In my experience, tracking my tasks and reviewing them regularly helped me be recognized not only by my managers but also by myself. Prior to this, it was common for me to close my computer on Friday night with a feeling that I couldn't deliver enough, besides being exhausted for having done so much. Looking back, I think it's due to the fact that not all tasks can be finished quickly. Leaving some tasks open, plus the impostor syndrome, made me feel I wasn't good enough for my job.

It all changed when I started fighting back and putting myself on the agenda to actively analyze what I did, what I was doing, and what I wanted to do. By doing this regularly, I started to recognize my own efforts and fix any route errors. All in all, I feel that I stopped working like a “go horse” 🏇 to start working more like a pro. In this post, I present the tools and rituals I created for myself, and I think they could be tailored by other people to achieve similar results. Before starting, it's important to say that having my productivity tools configured and ready to help me was essential; I describe them in this post.

Tools

Tools are means through which I achieve my objectives. They are a crucial part of it because they help me document my achievements and are constantly used by me.

Bragsheet

I use this spreadsheet to track my weekly achievements, always focusing on their impact. The structure of this spreadsheet is very simple:

  • Reference: The record's date.
  • Title: A brief summary of the achievement.
  • Impact: A description of what was done, focusing on the impact it caused and the scope (my work, team, BU, company).
  • Evidence (optional): Some link to the document, tool, or thread for more information.

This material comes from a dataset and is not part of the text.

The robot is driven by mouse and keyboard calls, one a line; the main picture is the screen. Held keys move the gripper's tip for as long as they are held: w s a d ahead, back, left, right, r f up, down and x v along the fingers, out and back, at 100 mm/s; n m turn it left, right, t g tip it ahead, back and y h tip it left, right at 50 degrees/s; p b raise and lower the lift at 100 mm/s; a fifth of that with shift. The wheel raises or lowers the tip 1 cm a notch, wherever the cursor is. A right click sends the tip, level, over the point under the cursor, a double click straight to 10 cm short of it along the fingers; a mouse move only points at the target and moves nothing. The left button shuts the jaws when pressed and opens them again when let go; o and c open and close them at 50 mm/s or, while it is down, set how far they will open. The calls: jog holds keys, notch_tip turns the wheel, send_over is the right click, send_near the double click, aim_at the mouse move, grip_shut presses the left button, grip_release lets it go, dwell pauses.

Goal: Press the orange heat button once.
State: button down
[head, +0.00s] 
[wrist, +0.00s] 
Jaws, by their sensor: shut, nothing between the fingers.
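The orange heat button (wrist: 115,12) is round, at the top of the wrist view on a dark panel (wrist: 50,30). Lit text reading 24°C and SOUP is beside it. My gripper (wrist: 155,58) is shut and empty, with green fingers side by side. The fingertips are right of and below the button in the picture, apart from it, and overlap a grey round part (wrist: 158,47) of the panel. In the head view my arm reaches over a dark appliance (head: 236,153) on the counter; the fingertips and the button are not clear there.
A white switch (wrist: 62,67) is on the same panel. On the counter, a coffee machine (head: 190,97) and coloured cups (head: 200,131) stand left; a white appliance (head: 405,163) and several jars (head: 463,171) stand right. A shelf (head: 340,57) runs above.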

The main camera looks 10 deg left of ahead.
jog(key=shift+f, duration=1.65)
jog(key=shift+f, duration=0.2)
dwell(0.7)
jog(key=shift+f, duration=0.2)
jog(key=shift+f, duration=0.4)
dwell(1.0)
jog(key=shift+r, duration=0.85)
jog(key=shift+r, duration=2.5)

This document is for my personal use, so I like to be a bit more verbose here and document important articles/books I've read, posts relevant to my work that I published on my blog, and some not-so-great achievements. The idea is to make this my personal “source of truth” to be used in my own reviews, so in this case, it's OK to write things that won't be used in the future because it's better than forgetting to document something and not highlight an important achievement. Remember that some things only make sense in the future, with more time to measure the results and connect the dots.

Bragdoc

Bragdoc is where I summarize my work in the previous cycle (last six months in my case), and the Bragsheet is the main source for it. Different from the Bragsheet that is available only to me, the Bragdoc is shared with my leader, so here I filter, summarize, and better elaborate my most important deliverables, always trying to show the impact of each one.

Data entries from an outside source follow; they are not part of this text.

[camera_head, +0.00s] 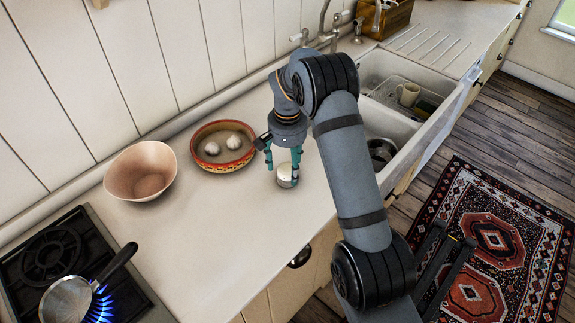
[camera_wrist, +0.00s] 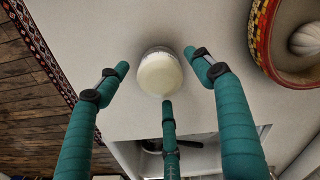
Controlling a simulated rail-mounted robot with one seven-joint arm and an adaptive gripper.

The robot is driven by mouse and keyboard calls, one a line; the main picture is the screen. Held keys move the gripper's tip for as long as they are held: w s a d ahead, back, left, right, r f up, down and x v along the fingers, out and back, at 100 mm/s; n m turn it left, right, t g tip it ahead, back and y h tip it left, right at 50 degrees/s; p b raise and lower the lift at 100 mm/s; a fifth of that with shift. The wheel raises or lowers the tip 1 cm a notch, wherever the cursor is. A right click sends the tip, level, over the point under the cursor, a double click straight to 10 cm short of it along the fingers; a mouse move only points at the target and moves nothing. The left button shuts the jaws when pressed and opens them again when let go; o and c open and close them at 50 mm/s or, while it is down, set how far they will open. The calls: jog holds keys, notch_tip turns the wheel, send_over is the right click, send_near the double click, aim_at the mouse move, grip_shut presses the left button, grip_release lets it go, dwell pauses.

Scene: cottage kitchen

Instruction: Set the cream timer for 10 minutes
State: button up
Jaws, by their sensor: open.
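My gripper (camera_head: 283,162) has teal fingers and is right over the timer, pointing down. In the wrist view my gripper (camera_wrist: 160,84) is open, with two fingers on either side of the timer and a third below it in the picture. Gaps show beside the two side fingers; whether the third touches the timer I cannot tell. Scale markings are not readable.
A patterned bowl (camera_head: 196,163) with two white bulbs stands left of my gripper. A pinkish bowl (camera_head: 115,187) is further left. A pan (camera_head: 65,298) sits by a lit blue flame on the stove (camera_head: 28,240). The sink (camera_head: 384,127) is to the right.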

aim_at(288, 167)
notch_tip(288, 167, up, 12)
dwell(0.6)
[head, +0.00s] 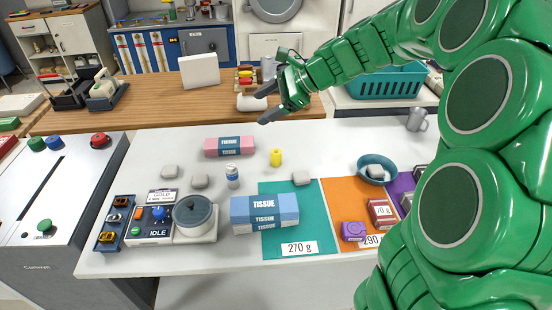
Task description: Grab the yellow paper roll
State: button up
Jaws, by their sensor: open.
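A small yellow roll (276,157) stands upright on the white table (330,149), behind the green mat and right of the pink tissue pack. It is small in the head view, and nothing covers it. My gripper (262,107) is at the end of my green arm, above and behind the roll near the table's far edge. Its dark fingers are apart and point left. Nothing is between them, and the gripper does not touch the roll.
A pink tissue pack (229,146), a small bottle (232,176) and a grey stone-like piece (301,178) lie around the roll. A blue tissue pack (265,212) is in front. A teal bowl (361,167) stands to the right. The table between roll and bowl is clear.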

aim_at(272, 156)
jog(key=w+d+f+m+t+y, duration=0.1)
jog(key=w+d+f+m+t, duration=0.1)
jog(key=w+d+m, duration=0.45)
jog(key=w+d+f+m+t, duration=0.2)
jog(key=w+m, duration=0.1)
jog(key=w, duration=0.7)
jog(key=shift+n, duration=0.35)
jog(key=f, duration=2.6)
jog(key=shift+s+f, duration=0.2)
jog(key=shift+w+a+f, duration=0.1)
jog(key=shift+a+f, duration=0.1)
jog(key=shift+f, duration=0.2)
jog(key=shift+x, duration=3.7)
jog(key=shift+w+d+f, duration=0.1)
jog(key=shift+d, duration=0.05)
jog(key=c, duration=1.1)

The concept of the Bragdoc is not new, as I first had contact with it in this post from Julia Evans years ago, and recently my leader encouraged me to use it. In my implementation of it, I divided the document by semester, and I aggregate data in one file per year. Each cycle has some defined sections to guide my review (the original document from Evans is aimed at Software Engineers, so I've adapted some parts for Infosec Engineers):

  • Major Initiatives: Usually projects I led or more impactful things I delivered. Projects are not the only impactful things you can do as an Infosec Engineer: Delivering an important report, writing scripts that automate things, and actively interacting with third-party auditors are good examples of major deliverables.
  • Participation in Incidents: Any important contribution I provided in relevant incidents, either discovering the issue, leading the response, or giving useful support to Incident Responders.
  • Collaboration and Mentorship: People I helped either by occasionally teaching something or by mentoring.
  • Outside of Work: Blog posts, presentations in events, honors received, relevant books read, courses taken, or other related things. The focus must be on what I learned or contributed to make me a better professional.

Work Tools

Companies use different tools to track projects and the performance of their employees, so it varies a lot. The important thing here is that you must keep them updated with the frequency defined by your employer. In my current experience, for example, it's fine to do it on a weekly basis for the project tracking tool and on a monthly/semi-annual basis for the performance tracking tool.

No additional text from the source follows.